< Back to paper titles

Research Papers

EU Aid Coordination after Lisbon in Tanzania and Zambia

Sarah Delputte, Ghent University

With the Treaty of Lisbon, and in particular the creation of the European External Action Service, the EU aimed at improving the legal and institutional provisions to enable more coherence and coordination in its external policies. In the case of development policy, the EU should now be better mandated to carry forward the challenge of coordinating EU institutions’ and Member States’ aid activities. This paper investigates the role of the newly established EU Delegations in the field of donor coordination on the ground. It adds empirical evidence to the debates on (1) the role of the EU in the new aid environment and (2) the implications of the Lisbon provisions for development cooperation.

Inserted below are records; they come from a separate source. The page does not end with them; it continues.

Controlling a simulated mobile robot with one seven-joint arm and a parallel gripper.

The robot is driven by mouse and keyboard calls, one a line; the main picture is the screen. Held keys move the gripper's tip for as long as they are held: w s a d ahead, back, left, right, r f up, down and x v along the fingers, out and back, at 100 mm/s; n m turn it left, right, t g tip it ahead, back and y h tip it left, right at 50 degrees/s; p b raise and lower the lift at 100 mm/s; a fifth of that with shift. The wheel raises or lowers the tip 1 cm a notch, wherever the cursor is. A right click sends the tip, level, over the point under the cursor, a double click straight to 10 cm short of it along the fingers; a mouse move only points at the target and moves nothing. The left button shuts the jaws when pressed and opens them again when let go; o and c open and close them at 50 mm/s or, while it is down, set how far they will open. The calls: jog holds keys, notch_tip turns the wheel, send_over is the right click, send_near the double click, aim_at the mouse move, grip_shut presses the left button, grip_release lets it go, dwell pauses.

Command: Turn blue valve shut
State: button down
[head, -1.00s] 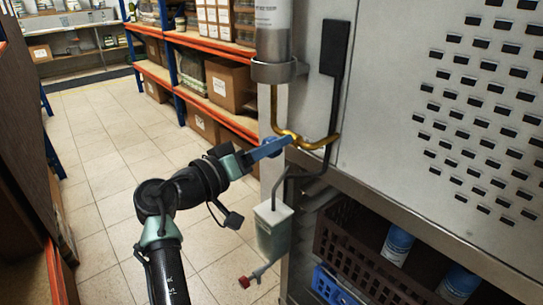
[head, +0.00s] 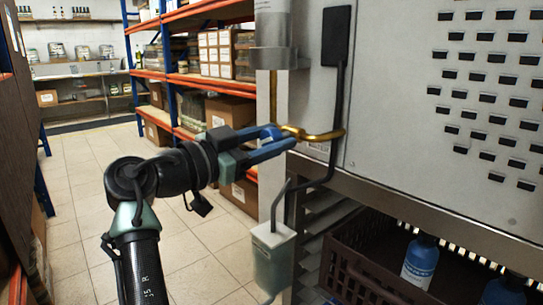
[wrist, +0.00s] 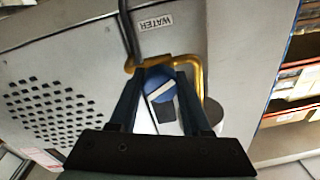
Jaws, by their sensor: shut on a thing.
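The blue valve (wrist: 158,88) is a round blue knob with a white stripe, on a brass pipe (wrist: 201,75) fixed to the grey metal cabinet. In the wrist view it sits between my two fingers, and its stripe lies at a slant. My gripper (wrist: 162,84) is shut on the knob. In the head view my gripper (head: 283,139) reaches in from the left, and the valve (head: 270,131) shows only in part behind the fingers. A "WATER" label (wrist: 156,22) is on the cabinet near the pipe.
A black pipe (head: 338,105) runs down the cabinet beside the valve. A small pale box (head: 273,258) hangs below. A brown crate (head: 350,270) with blue-labelled bottles (head: 420,262) sits under the cabinet. Shelves with boxes (head: 230,112) stand behind; the tiled floor (head: 85,190) at left is clear.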

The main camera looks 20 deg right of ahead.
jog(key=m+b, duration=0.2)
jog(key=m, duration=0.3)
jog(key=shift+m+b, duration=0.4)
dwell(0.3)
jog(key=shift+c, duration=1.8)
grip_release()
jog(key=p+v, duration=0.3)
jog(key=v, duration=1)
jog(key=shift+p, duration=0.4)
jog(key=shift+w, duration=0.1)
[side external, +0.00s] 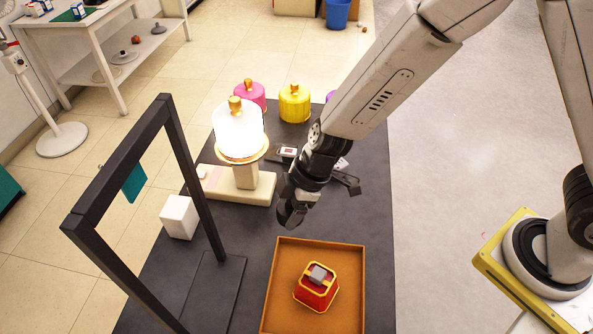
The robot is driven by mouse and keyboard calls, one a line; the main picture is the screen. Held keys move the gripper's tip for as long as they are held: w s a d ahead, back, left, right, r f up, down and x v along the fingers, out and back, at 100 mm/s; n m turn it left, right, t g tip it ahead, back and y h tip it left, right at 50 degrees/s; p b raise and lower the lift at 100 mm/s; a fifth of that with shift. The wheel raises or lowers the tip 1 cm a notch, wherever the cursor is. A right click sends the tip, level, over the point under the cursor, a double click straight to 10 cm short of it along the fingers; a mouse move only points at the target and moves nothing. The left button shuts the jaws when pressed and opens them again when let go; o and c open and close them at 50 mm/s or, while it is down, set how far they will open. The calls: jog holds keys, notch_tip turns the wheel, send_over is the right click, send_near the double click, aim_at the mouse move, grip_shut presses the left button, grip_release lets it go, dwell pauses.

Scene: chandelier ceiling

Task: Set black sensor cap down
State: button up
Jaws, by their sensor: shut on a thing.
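My gripper (298,193) reaches down from the upper right, over the dark table, and is shut on a small dark piece. This piece, which I take as the black sensor cap (291,213), shows at the gripper's lower end, just above and behind the tray's far edge in the picture. It is dark against dark, so its outline and the fingertips are hard to make out. I cannot tell from this view how high it is above the table.
An orange-brown tray (355,290) holds a red, gold-trimmed block (316,294). A lit white shade (238,130) stands on a cream base (258,189). Pink (250,95) and yellow (294,104) shades stand behind. A black frame (185,180) and white cube (179,217) are left.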

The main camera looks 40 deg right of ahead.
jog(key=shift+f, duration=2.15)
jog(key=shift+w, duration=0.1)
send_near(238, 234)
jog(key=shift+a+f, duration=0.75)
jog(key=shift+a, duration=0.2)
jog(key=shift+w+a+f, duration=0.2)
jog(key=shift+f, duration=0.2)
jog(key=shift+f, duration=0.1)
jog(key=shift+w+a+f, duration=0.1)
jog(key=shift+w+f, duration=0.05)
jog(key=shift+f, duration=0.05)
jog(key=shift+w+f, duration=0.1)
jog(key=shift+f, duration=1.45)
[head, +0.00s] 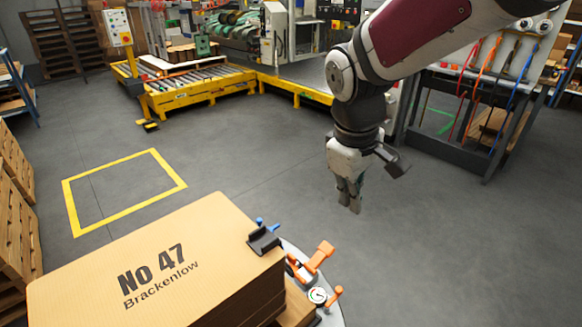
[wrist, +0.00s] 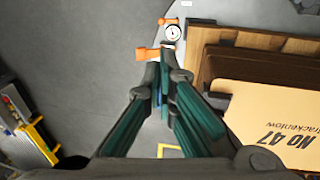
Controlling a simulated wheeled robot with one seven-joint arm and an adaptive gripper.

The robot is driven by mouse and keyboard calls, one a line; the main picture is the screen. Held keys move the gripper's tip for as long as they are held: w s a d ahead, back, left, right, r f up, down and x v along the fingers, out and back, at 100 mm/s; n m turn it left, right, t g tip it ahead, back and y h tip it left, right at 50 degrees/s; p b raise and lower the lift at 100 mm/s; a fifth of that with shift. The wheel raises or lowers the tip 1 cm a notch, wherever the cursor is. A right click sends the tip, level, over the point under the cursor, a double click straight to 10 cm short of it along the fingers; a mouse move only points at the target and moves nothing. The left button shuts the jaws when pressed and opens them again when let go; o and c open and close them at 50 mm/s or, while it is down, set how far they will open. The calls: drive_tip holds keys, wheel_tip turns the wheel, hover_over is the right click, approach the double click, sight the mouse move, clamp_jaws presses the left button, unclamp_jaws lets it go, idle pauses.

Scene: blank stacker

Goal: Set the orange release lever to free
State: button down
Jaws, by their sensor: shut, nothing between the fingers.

The paper first problematises the gap between the EU’s coordination policies and practices on the ground. Building on a literature review and an explorative field study in Tanzania and Zambia conducted in January-February 2011, several explanations are put forward, reflecting a complex interplay between interests (visibility, political influence), institutions (procedures, expertise/capacities, organisational structures) and ideas (attitude towards EU integration, attitude towards aid effectiveness agenda). Second, this paper will look at the extent to which the post-Lisbon arrangements and the EU’s international leadership aspirations are compatible with the complex and functionally driven coordination realities on the ground, which also include non-EU foreign development actors such as the World Bank, the United Nations, the United States and emerging Southern donors such as China and India. The findings will be based on additional field research in Tanzania and Zambia.